Вернуться к В. Борзенко. «Пьеса принята единогласно». Михаил Булгаков и Театр им. Вахтангова

«Господи, только бы и дальше было так!»

После подписания договора работа пошла стремительно. Казалось, что ничего не помешает «Александру Пушкину» — пьесе о пороках царизма — выйти на сцену. Булгакова вновь охватила надежда. В приближающийся 1935-й год супруги смотрели с оптимизмом. Не зря 31 декабря Елена Сергеевна записывает в своем дневнике:

Кончается год. Господи, только бы и дальше было так!1

А несколькими днями ранее в ее тетрадке появляется заметка, свидетельствующая о том, что мхатовцы жалеют об упущенной пьесе: «Александр Пушкин» мог бы органично вписаться в репертуар Художественного театра.

28 декабря

М.А. перегружен мыслями, мучительными. Вчера он, вместе с некоторыми актерами, играл в Радиоцентре отрывки из «Пиквикского клуба» (мхатовский спектакль, где у Булгакова была роль Судьи. — В.Б.). Звонила Оля (Ольга Сергеевна Бокшанская, сестра Елены Булгаковой, секретарь Немировича-Данченко. — В.Б.):

— Судаков до того взволновался, что заявил, что расторгнет договор с вахтанговцами! Укорял Пашу (Маркова), но тот клянется, что не знал ничего о пьесе [...]2.

Виталий Виленкин, в ту пору сотрудник литчасти МХАТа, дает такое объяснение этой «закулисной интриге»:

Дневник Елены Сергеевны стал настоящей летописью жизни писателя — уникальным свидетельством последних лет его жизни

«Пушкин» был уже отдан Театру имени Вахтангова. Думаю, что так случилось главным образом из-за бесконечных откладываний выпуска «Мольера» во МХАТе. Булгаков переживал их все более мучительно. Мы не теряли надежды хотя бы на параллельную постановку к столетию со дня смерти Пушкина. Экземпляр пьесы в Художественном театре был и обсуждался долго. Ставить ее здесь мечтал И.Я. Судаков; ее активно поддерживали Сахновский и Литературная часть; она определенно нравилась Немировичу-Данченко. Станиславский остался к ней холоден. Леонидов, ценя в ней литературное мастерство, резко не принимал самого замысла: как это так — пьеса о Пушкине без роли Пушкина, публика никогда этого не примет! Качалов был всей душой за постановку именно этой пьесы к пушкинским торжествам: он видел в замысле Булгакова и тонкий художественный такт, и свежесть драматургии. [...]

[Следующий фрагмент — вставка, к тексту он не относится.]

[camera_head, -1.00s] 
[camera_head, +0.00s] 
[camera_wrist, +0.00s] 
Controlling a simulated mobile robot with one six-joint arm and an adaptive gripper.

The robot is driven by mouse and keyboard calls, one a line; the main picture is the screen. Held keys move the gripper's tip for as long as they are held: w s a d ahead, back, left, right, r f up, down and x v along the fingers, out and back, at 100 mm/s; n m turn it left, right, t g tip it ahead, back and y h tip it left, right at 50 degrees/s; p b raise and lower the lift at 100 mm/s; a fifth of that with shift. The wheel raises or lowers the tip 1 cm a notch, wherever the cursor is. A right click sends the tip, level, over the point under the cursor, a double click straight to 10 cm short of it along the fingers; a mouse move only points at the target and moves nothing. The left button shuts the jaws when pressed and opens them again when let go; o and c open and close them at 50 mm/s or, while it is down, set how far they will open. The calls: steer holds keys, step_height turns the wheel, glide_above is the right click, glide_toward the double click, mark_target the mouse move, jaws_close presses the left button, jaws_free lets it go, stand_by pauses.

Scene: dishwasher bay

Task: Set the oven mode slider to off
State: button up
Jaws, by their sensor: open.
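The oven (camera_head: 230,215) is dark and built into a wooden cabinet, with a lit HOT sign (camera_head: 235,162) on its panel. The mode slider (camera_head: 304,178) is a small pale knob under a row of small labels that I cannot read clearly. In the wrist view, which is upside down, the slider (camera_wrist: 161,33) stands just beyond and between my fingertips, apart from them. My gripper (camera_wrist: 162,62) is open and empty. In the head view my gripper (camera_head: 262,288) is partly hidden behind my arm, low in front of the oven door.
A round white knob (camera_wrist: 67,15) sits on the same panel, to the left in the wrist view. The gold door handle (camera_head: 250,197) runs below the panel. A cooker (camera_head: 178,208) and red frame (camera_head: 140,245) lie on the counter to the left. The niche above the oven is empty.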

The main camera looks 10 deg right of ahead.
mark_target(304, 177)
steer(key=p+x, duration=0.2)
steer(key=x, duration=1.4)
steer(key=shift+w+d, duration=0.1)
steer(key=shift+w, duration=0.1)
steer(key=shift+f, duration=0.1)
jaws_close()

Итак, я стал частым гостем в доме Булгакова как раз в тот тяжелый период его жизни, когда его не печатали и не ставили совсем (только в репертуаре МХАТа сохранялись его «Дни Турбиных», возобновленные в 1932 году), когда он имел право считать себя несправедливо отвергнутым, многими преданным.

— Скажите, какой человеческий порок, по-вашему, самый главный? — спросил он меня однажды совершенно неожиданно.

Я стал в тупик и сказал, что не знаю, не думал об этом.

— А я знаю. Трусость — вот главный порок, потому что от него идут все остальные.

Думаю, что этот разговор был не случайным.

Вероятно, у него бывали моменты отчаяния, но он их скрывал даже от друзей. Я лично не видел его ни озлобившимся, ни замкнувшимся в себе, ни внутренне сдавшимся. Наоборот, в нем сила чувствовалась. Он сохранял интерес к людям (как раз в это время он многим помогал, но мало кому это становилось известным). Сохранял юмор, правда, становившийся все более саркастическим. О его юморе проникновенно сказала Анна Ахматова в стихотворении, посвященном его памяти:

Ты пил вино, ты как никто шутил
И в душных стенах задыхался...3

Впрочем, вернемся к дневнику Елены Булгаковой. Запись 28 декабря заканчивается такими фразами:

В девять часов вечера Вересаевы. М.А. рассказывал свои мысли о пьесе. Она уже ясно вырисовывается. Звонил Русланов — вахтанговцы зовут к себе встречать Новый год. Но мы не хотим — будем дома [...]4.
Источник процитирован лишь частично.